Der Pfarrer der Votivkirche und bisherige Unterstützer des Flüchtlingsprotestes, Joseph Faruggia, wertet die Aktion jedoch nicht als Schutzsuche, sondern als Besetzung. Mit Beginn des Zeltlagers habe er angeboten, Kirchengrund rund um den Neugotikbau an der Ringstraße zu verwenden und auch die Kirche selbst zum Gebet zu nützen. Dass sich plötzlich eine Protestgruppe mit Transparenten in der Kirche eingefunden habe, komme für ihn überraschend und sei nicht abgesprochen gewesen, so Faruggia. Er habe die Besetzer aufgefordert, das Gebäude bis spätestens Dienstagabend um 18.00 Uhr wieder zu verlassen. Eine Übernachtung in der Votivkirche wolle der Pfarrer nicht gestatten.

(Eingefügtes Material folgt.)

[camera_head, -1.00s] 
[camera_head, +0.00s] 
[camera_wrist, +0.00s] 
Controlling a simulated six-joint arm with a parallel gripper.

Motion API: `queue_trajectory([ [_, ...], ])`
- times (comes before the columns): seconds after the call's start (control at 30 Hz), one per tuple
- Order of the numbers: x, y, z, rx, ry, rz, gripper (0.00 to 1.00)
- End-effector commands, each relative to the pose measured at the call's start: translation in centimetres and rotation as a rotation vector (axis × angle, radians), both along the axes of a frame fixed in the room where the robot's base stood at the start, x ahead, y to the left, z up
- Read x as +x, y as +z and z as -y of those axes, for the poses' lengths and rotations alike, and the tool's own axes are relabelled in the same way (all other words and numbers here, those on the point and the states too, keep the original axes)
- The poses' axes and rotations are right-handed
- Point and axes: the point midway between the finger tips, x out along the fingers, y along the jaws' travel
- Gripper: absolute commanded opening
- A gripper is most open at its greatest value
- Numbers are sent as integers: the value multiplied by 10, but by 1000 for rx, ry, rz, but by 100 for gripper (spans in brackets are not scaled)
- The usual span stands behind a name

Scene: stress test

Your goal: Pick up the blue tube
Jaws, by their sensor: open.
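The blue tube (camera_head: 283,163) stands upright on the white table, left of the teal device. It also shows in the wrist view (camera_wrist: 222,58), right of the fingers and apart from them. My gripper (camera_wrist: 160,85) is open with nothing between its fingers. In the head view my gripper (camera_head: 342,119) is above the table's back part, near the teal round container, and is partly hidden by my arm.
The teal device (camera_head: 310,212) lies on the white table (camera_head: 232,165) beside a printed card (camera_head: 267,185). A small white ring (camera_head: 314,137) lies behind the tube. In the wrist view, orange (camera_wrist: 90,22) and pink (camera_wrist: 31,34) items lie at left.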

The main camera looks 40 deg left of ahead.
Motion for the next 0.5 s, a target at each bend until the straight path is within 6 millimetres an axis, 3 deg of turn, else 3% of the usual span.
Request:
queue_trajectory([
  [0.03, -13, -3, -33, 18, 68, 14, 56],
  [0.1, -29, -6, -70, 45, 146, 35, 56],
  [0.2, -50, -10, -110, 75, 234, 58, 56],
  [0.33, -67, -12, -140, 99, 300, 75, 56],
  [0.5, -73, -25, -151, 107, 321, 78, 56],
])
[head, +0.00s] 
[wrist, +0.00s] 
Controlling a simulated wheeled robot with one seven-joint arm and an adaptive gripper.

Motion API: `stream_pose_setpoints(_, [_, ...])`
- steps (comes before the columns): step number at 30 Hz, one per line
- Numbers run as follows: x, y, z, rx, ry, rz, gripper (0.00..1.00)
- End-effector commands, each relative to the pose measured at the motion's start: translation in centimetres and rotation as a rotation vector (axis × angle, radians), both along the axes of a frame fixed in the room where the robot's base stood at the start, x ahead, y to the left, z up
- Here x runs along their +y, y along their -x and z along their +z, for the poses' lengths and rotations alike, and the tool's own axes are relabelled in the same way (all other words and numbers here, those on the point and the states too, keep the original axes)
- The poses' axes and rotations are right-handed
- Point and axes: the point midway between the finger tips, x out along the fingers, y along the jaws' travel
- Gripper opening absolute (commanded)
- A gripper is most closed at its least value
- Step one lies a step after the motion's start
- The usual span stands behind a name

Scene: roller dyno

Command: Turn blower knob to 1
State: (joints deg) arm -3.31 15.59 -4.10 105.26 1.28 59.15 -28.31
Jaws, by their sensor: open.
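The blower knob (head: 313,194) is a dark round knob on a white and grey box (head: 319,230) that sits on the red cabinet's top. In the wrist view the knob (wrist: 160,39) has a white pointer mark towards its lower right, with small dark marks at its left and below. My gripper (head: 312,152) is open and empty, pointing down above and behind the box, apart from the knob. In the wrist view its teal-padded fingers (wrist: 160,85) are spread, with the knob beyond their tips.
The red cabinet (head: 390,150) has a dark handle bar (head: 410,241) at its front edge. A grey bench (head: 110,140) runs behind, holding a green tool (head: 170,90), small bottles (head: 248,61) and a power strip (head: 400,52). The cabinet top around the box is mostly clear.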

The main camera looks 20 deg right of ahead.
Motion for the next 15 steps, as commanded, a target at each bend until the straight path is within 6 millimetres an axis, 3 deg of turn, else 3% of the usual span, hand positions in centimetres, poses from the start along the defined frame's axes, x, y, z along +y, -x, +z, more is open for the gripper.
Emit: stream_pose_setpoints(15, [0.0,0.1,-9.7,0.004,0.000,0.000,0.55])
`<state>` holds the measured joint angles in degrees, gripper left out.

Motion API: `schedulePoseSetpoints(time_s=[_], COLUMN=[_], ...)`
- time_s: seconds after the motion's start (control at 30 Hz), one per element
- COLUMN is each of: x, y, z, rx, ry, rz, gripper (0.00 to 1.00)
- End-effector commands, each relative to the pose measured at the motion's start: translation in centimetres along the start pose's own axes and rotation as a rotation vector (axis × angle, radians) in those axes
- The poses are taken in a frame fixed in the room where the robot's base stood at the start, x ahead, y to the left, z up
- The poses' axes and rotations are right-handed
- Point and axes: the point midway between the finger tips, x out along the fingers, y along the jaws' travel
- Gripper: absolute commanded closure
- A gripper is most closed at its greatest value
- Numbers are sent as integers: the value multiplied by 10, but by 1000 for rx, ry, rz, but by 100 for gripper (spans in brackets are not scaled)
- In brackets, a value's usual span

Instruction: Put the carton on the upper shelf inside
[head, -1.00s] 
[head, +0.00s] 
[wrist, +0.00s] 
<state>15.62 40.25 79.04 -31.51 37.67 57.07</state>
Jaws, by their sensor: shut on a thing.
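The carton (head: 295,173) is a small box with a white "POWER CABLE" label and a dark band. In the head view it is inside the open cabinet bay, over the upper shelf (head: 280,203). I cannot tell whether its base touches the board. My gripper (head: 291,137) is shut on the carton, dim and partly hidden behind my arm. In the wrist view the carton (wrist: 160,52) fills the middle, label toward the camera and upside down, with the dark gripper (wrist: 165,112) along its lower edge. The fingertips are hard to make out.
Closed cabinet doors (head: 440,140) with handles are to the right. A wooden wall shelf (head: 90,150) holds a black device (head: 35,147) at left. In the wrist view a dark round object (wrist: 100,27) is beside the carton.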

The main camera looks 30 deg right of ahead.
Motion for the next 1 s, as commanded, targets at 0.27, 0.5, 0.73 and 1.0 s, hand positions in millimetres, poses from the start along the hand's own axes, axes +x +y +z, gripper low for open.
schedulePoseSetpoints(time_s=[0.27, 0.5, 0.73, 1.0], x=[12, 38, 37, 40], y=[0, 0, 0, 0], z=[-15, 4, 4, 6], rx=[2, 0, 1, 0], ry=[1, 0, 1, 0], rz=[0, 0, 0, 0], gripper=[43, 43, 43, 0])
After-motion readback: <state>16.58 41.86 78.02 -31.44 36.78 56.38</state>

Faruggia möchte in der Causa Kontakt mit Kardinal Christoph Schönborn aufnehmen, wie er ankündigte. Die Polizei sei bereits involviert. Es gelte jede Art von Vandalismus zu verhindern, den Faruggia gar nicht von den Flüchtlingen erwartet; es sei jedoch derzeit nicht genau auszumachen, wer aus welchen Gründen sich in der Kirche aufhalte.
Die Flüchtlinge vom "Vienna Refugee Protest Camp" machen seit ihrem Protestmarsch von Traiskirchen nach Wien unter dem Slogan "We demand our rights! / Wir fordern unsere Rechte!" auf ihre "ausweglose Situation" aufmerksam - bisher jedoch ohne die gewünschte Resonanz bei den politisch Verantwortlichen für die Asylpolitik. Deren Untätigkeit wollen die Flüchtlinge "nicht länger hinnehmen". Deshalb hätten sie "Schutz in der Votivkirche gesucht" und fordern ein "sicheres und menschenwürdiges Leben".
Die konkreten Forderungen des "Vienna Refugee Protest Camps" sind Grundversorgung für alle Asylwerber unabhängig von deren Rechtsstatus, freie Wahl des Unterbringungsortes sowie Zugang zu Arbeitsmarkt, zu Bildung und Sozialversicherung. Auch sollten sozioökonomische Fluchtmotive neben den bisher anerkannten Fluchtgründen anerkannt werden.
"Wenn ihr unsere Forderungen nicht erfüllen wollt, dann löscht zumindest unsere Fingerabdrücke aus euren Datenbanken und lasst uns weiterziehen", verlangen die Asylwerber aus Traiskirchen. "Wir haben ein Recht auf unsere Zukunft." Die Kirchengemeinde und alle anderen Menschen werden "eingeladen", in die Votivkirche zu kommen und den Kampf für Flüchtlingsrechte zu unterstützen.